Exercise objective: Transcribe the material verbatim in full; the pictures do not belong in the copy.

begin

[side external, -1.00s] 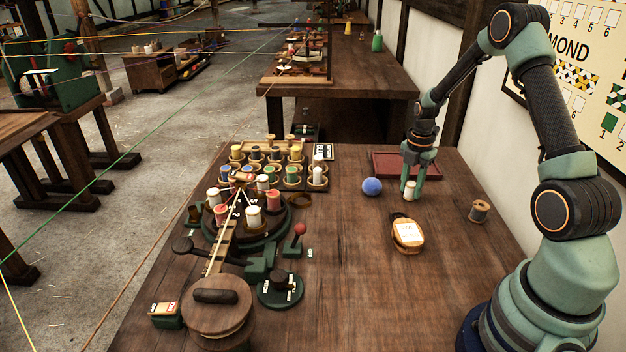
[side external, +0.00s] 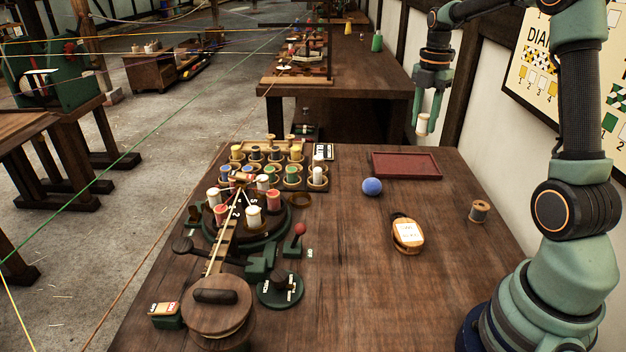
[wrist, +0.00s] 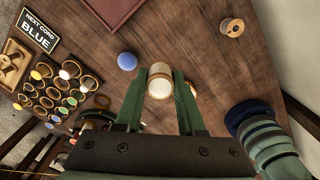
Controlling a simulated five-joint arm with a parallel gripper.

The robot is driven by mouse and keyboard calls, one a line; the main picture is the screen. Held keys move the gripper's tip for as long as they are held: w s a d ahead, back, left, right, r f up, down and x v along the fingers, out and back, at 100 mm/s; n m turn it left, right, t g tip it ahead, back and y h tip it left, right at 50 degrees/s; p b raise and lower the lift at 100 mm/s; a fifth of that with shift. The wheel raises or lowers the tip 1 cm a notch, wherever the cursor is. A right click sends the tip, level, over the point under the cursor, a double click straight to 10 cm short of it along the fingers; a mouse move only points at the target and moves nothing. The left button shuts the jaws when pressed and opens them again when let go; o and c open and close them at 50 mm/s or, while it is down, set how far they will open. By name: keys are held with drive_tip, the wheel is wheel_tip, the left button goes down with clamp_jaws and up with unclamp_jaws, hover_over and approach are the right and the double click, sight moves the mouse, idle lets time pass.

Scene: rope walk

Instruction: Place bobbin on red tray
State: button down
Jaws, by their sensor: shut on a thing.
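My gripper (side external: 426,121) is shut on a white bobbin (side external: 422,125) with wooden ends and holds it in the air, well above the table's far part. In the wrist view the bobbin (wrist: 160,82) sits between the two green fingers. The red tray (side external: 407,165) lies empty on the table, a flat dark-red rectangle near the wall side. In the wrist view only part of the red tray (wrist: 110,8) shows, at the top edge.
A blue ball (side external: 372,186) lies beside the tray's near left corner. A wooden case with a white label (side external: 407,234) and an empty-looking spool (side external: 479,211) are nearer. A rack of bobbins (side external: 284,163) and a braiding machine (side external: 232,235) fill the left.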

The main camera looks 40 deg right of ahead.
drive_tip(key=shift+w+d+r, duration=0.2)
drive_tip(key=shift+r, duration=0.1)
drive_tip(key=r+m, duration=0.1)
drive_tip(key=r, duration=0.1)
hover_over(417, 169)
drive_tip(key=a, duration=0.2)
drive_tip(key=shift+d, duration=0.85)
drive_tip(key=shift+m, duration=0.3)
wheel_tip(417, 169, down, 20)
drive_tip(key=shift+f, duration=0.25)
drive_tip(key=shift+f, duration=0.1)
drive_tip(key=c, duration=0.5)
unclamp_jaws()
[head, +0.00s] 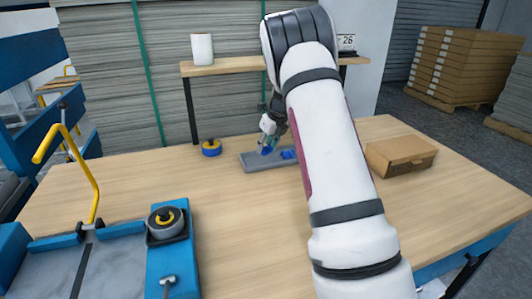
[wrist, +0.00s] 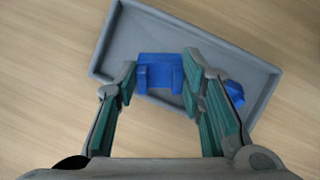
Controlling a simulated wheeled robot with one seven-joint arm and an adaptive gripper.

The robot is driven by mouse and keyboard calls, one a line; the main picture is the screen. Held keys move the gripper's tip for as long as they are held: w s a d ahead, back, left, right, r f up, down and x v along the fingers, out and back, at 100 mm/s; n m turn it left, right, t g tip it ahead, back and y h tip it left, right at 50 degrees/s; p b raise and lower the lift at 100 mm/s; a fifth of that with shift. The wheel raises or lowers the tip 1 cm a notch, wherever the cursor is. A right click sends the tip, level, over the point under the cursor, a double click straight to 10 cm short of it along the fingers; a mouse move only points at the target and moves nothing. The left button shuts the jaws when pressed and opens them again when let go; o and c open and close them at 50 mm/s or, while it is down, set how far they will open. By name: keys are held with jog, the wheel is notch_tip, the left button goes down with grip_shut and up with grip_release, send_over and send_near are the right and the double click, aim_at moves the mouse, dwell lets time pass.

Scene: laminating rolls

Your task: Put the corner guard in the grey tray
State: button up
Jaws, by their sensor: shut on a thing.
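The grey tray (head: 250,163) lies on the wooden bench, below my gripper. In the wrist view the tray (wrist: 108,45) fills the upper middle. My gripper (head: 268,143) is shut on a blue, bracket-shaped corner guard (wrist: 158,75), which sits between the fingertips over the tray. In the head view the held guard (head: 267,150) is small and partly hidden. I cannot tell whether it touches the tray floor. A second blue piece (wrist: 235,93) shows inside the tray beside the right finger, partly covered. It also shows in the head view (head: 289,154).
A blue and yellow roll (head: 211,148) stands left of the tray. A cardboard box (head: 401,155) is at the right. A blue trimmer with a yellow handle (head: 90,188) fills the front left. A shelf (head: 225,67) stands behind. The front middle bench is clear.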

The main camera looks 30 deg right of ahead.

end

Correct output:
[side external, -1.00s] 
[side external, +0.00s] 
[wrist, +0.00s] 
Controlling a simulated five-joint arm with a parallel gripper.

The robot is driven by mouse and keyboard calls, one a line; the main picture is the screen. Held keys move the gripper's tip for as long as they are held: w s a d ahead, back, left, right, r f up, down and x v along the fingers, out and back, at 100 mm/s; n m turn it left, right, t g tip it ahead, back and y h tip it left, right at 50 degrees/s; p b raise and lower the lift at 100 mm/s; a fifth of that with shift. The wheel raises or lowers the tip 1 cm a notch, wherever the cursor is. A right click sends the tip, level, over the point under the cursor, a double click straight to 10 cm short of it along the fingers; a mouse move only points at the target and moves nothing. The left button shuts the jaws when pressed and opens them again when let go; o and c open and close them at 50 mm/s or, while it is down, set how far they will open. By name: keys are held with drive_tip, the wheel is wheel_tip, the left button goes down with clamp_jaws and up with unclamp_jaws, hover_over and approach are the right and the double click, sight moves the mouse, idle lets time pass.

Scene: rope walk

Instruction: Place bobbin on red tray
State: button down
Jaws, by their sensor: shut on a thing.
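My gripper (side external: 426,121) is shut on a white bobbin (side external: 422,125) with wooden ends and holds it in the air, well above the table's far part. In the wrist view the bobbin (wrist: 160,82) sits between the two green fingers. The red tray (side external: 407,165) lies empty on the table, a flat dark-red rectangle near the wall side. In the wrist view only part of the red tray (wrist: 110,8) shows, at the top edge.
A blue ball (side external: 372,186) lies beside the tray's near left corner. A wooden case with a white label (side external: 407,234) and an empty-looking spool (side external: 479,211) are nearer. A rack of bobbins (side external: 284,163) and a braiding machine (side external: 232,235) fill the left.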

The main camera looks 40 deg right of ahead.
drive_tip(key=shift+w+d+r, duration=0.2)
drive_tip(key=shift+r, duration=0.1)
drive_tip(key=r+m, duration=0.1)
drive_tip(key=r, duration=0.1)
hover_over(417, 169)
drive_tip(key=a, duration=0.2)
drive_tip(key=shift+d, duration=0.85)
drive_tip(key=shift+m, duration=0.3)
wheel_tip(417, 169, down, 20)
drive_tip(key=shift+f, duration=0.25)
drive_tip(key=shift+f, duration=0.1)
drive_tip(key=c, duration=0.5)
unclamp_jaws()
[head, +0.00s] 
[wrist, +0.00s] 
Controlling a simulated wheeled robot with one seven-joint arm and an adaptive gripper.

The robot is driven by mouse and keyboard calls, one a line; the main picture is the screen. Held keys move the gripper's tip for as long as they are held: w s a d ahead, back, left, right, r f up, down and x v along the fingers, out and back, at 100 mm/s; n m turn it left, right, t g tip it ahead, back and y h tip it left, right at 50 degrees/s; p b raise and lower the lift at 100 mm/s; a fifth of that with shift. The wheel raises or lowers the tip 1 cm a notch, wherever the cursor is. A right click sends the tip, level, over the point under the cursor, a double click straight to 10 cm short of it along the fingers; a mouse move only points at the target and moves nothing. The left button shuts the jaws when pressed and opens them again when let go; o and c open and close them at 50 mm/s or, while it is down, set how far they will open. By name: keys are held with jog, the wheel is notch_tip, the left button goes down with grip_shut and up with grip_release, send_over and send_near are the right and the double click, aim_at moves the mouse, dwell lets time pass.

Scene: laminating rolls

Your task: Put the corner guard in the grey tray
State: button up
Jaws, by their sensor: shut on a thing.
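The grey tray (head: 250,163) lies on the wooden bench, below my gripper. In the wrist view the tray (wrist: 108,45) fills the upper middle. My gripper (head: 268,143) is shut on a blue, bracket-shaped corner guard (wrist: 158,75), which sits between the fingertips over the tray. In the head view the held guard (head: 267,150) is small and partly hidden. I cannot tell whether it touches the tray floor. A second blue piece (wrist: 235,93) shows inside the tray beside the right finger, partly covered. It also shows in the head view (head: 289,154).
A blue and yellow roll (head: 211,148) stands left of the tray. A cardboard box (head: 401,155) is at the right. A blue trimmer with a yellow handle (head: 90,188) fills the front left. A shelf (head: 225,67) stands behind. The front middle bench is clear.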

The main camera looks 30 deg right of ahead.

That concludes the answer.